Certains voient aussi en cette date du 17 septembre, une coïncidence qui n’en est pas peut-être pas une. L’enquête sur l’assassinat de Thomas Sankara, relancée par le régime de transition démocratique, devait communiquer ce jour-même les résultats de l’autopsie du corps de l’ex-président assassiné le 15 octobre 1987 à Ouagadougou, à l’aube de la prise de pouvoir de Blaise Compaoré. Le général Gilbert Diendéré, alors déjà bras droit de Compaoré, figure parmi les premiers suspects…
Mais surtout, l’étincelle serait partie des récentes décisions du Conseil constitutionnel de rendre inéligibles tout ancien soutien du parti de Compaoré, c’est-à-dire toute personne ayant pris position pour le changement de constitution que cherchait à mettre en place Compaoré pour briguer un nouveau mandat… Ce qui éliminait, de fait, totalement l’opposition (la Cour de Justice de la Cédéao s’y était d’ailleurs opposée, cet été, invalidant en juillet ce nouveau code électoral).
Le RSP de Gilbert Diendéré : « une armée dans l’armée »

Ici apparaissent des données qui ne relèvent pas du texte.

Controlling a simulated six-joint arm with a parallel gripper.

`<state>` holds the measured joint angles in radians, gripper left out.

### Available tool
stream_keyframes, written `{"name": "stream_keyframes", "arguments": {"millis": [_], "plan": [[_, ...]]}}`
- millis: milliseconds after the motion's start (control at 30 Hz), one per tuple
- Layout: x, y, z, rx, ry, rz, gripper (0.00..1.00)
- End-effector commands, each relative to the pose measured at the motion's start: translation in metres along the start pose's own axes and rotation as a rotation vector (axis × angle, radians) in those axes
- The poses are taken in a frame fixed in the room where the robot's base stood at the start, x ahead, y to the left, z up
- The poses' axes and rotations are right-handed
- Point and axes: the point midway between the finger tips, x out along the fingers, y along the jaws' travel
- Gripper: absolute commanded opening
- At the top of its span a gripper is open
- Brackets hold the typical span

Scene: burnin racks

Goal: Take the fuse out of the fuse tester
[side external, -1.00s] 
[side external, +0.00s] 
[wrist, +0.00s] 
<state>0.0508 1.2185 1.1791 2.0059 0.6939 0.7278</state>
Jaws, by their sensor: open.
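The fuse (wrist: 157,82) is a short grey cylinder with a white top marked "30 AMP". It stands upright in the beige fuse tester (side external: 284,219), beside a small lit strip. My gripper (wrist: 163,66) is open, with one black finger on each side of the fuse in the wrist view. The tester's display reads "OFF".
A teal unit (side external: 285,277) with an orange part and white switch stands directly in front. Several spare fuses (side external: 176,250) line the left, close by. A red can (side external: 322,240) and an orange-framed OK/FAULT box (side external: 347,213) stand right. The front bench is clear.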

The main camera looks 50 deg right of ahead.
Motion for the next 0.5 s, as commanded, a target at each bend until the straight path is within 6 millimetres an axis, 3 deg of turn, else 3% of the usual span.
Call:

Quelle que soit la « transition », ambition et corruption sont, semble-t-il, toujours au rendez-vous… Les nouveaux dirigeants avaient néanmoins laissé une faille considérable dans leur projet « démocratique » : le RSP, fort de ses 25 ans de pouvoir au service de Compaoré, n’a pas été dissous à la chute du président-dictateur, il y a un an. Lundi, la Commission de réconciliation et de réforme burkinabè parlait encore d’« une armée dans l’armée » et recommandait sa dissolution. Un peu tard…
Les prochaines élections devaient à coup sûr la réaliser, mais elles lui ont laissé un an pour s’organiser. « Derrière les hommes du RSP se trouvent probablement les candidats qui ont été écartés et qui ne peuvent se présenter aux prochaines élections » confient des sources de l’agence FIDES.
A présent, est-ce-que la population descendra dans la rue, est-ce que l’armée réagira ? Rien n’est moins sûr.